Croyez-vous que tout était réglé ? C'était sans compter sur les ambitions des Limousins du canton d'Ussel qui, une centaine d’années plus tard, eurent le front d'intenter une action pour qu'une partie du canton de Saignes, dont Vebret, soit rattachée à la Corrèze. Mal leur en prit car ils se virent répondre qu'au contraire, c’est Bort qui devrait être rattaché au Cantal. Les choses sont restées en l'état.
Pour ce qui est du nom, peu de problèmes se sont posés. Notre département a pris celui de son sommet le plus haut : Plomb du Cantal et les habitants ne virent aucun inconvénient à laisser entendre, par le nom de leur département, qu'ils produisaient de l'excellent fromage.
Il n'en fut pas de même pour nos voisins du nord, ceux de la basse Auvergne. Ce qualificatif de basse était pour certains péjoratif, notamment pour les
Riomois, rivaux des Clermontois, qui savaient tous par coeur ces deux vers :
"RIOM, chef glorieux de cette terre grasse
Que l'on nomme Limagne, au lieu d'Auvergne Basse".
Pour son appellation, plusieurs noms furent avancés dont celui de
"Mont-D'Or” qui désignait à l'époque le sommet le plus élevé du Massif Central (aujourd'hui le Sancy).
Un député clermontois proposa Puy-de-Dôme avec cette argumentation :
- "Je préfère cette seconde dénomination à la première afin d'éviter que l'on ne conçoive l'idée de richesse en prononçant son nom, et pour prouver qu'il est plus facile d'y peser l'air que les écus" (faisant ainsi allusion à la fameuse expérience de Blaise Pascal).
Revenons au Cantal. Un sujet très épineux était la désignation du
chef-lieu. Les ambitions opposées de Saint-Flour et d'Aurillac, s'étant déjà manifestées pour le choix du chef-lieu de baillage principal pour les élections aux Etats Généraux, ressurgirent de plus belle, si bien qu'il fut décidé que le chef-lieu serait alternativement à l'une et à l'autre de ces villes, Ce fut Saint-Flour qui inaugura ce dispositif.
Mais c'était sans compter sur l'administration qui accumulant (déjà) les paperasses et les archives de tous ordres, il fut difficile, compte tenu des moyens de transports de l'époque d'assurer normalement cette navette (ce ne fut, évidemment, pas la seule cause, car paraît-il, Saint-Flour aurait fait quelques erreurs de gestion).

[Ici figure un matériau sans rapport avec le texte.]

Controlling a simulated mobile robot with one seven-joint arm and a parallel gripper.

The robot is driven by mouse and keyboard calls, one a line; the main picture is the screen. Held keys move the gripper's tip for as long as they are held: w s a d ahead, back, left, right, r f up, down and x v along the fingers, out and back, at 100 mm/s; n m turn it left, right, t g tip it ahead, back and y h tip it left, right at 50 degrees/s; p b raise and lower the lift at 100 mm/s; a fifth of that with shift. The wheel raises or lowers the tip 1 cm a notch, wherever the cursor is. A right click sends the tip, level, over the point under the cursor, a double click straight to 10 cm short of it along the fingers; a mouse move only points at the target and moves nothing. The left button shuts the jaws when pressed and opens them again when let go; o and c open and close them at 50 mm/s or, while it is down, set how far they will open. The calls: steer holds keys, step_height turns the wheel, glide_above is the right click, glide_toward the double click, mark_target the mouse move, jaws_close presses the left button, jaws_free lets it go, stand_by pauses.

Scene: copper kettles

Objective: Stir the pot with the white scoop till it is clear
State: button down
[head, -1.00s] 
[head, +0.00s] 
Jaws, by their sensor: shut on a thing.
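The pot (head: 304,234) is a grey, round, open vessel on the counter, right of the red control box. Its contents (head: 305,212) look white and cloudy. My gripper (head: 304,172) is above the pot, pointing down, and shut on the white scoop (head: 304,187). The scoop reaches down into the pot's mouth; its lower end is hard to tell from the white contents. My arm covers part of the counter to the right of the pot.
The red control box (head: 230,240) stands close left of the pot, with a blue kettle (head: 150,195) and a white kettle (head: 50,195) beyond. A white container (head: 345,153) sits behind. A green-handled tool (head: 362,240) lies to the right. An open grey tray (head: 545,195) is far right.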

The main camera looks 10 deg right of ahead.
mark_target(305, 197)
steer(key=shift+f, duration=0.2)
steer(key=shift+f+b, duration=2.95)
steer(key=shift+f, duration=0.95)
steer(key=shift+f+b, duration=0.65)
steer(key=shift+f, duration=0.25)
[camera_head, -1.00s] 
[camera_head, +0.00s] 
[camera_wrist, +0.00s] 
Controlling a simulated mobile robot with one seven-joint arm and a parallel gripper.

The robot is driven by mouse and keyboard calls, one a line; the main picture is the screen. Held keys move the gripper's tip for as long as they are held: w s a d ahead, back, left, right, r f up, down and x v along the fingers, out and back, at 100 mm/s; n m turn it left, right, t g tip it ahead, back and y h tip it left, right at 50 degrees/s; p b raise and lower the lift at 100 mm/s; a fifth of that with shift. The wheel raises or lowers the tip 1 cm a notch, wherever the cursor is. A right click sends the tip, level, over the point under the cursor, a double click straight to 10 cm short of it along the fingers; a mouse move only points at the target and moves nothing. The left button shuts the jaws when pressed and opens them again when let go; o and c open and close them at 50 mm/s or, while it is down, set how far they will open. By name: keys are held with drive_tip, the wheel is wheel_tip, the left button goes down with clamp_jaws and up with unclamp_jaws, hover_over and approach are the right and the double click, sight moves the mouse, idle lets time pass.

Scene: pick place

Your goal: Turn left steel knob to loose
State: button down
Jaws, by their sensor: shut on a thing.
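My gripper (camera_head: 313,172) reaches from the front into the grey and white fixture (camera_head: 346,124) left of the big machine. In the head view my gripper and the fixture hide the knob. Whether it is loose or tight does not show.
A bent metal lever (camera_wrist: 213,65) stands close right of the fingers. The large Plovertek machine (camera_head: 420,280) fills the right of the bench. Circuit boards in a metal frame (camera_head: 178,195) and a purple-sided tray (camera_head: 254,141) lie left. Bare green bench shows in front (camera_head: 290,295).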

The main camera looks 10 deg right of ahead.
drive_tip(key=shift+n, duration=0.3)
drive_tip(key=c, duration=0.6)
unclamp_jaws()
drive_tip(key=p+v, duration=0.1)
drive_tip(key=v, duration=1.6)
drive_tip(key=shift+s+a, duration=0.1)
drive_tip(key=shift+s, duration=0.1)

Finalement, Aurillac devint le chef-lieu, Saint-Flour conservant l'évêché qui date du
XIV° siècle.
Au moment où fut établi le Calendrier Républicain, dans lequel le nom des mois était associé à la météorologie ou à la végétation, et les jours de la semaine portaient des noms de fruits, il ne fut pas question de conserver des noms de ville rappelant la religion ou la féodalité. C'est ainsi que Saint-Flour devint quelques temps Fort-Cantal et que Vic-en-Carladès devint et resta Vic-Sur-Cère.
Un premier arrêté fixait à trois le nombre des districts (arrondissements actuels) : Saint-Flour, Aurillac et Mauriac. Un quatrième district fut finalement installé à Murat. Il fut supprimé en 1926 et les trois cantons qui le composaient furent rattachés à Saint-Flour.
Le Cantal actuel a trois arrondissements, vingt-six cantons et deux cent soixante deux communes.
L'arrondissement de Mauriac comporte six cantons et cinquante quatre communes :
- Mauriac : 11 Pleaux : 7
- Saignes : 12 Riom-es-Montagnes : 8
- Salers : 12 Champs-sur-Tarentaine : 4
En 1840, Levasseur fit éditer un Atlas des Départements (une reproduction de la carte du Cantal est à la Mairie). Sous sa direction, des petites géographies des départements faisaient partie de la panoplie des livres donnés aux élèves. Sur celle du Cantal, j'ai relevé que celui-ci avait une superficie de 577 769 hectares, Sa plus grande longueur, de l'extrémité du canton de Champs à l'extrémité du canton de Montsalvy est de 93 kilomètres. Sa plus grande largeur est d'environ 102 kilomètres du point où il touche la Haute-Loire au point où il touche la Corrèze. Son altitude moyenne est de 800 mètres.
Au recensement de 1801, il avait 220 304 habitants.
Aujourd'hui, avec ses 160 000 habitants environ, il est moins peuplé qu'en 1750.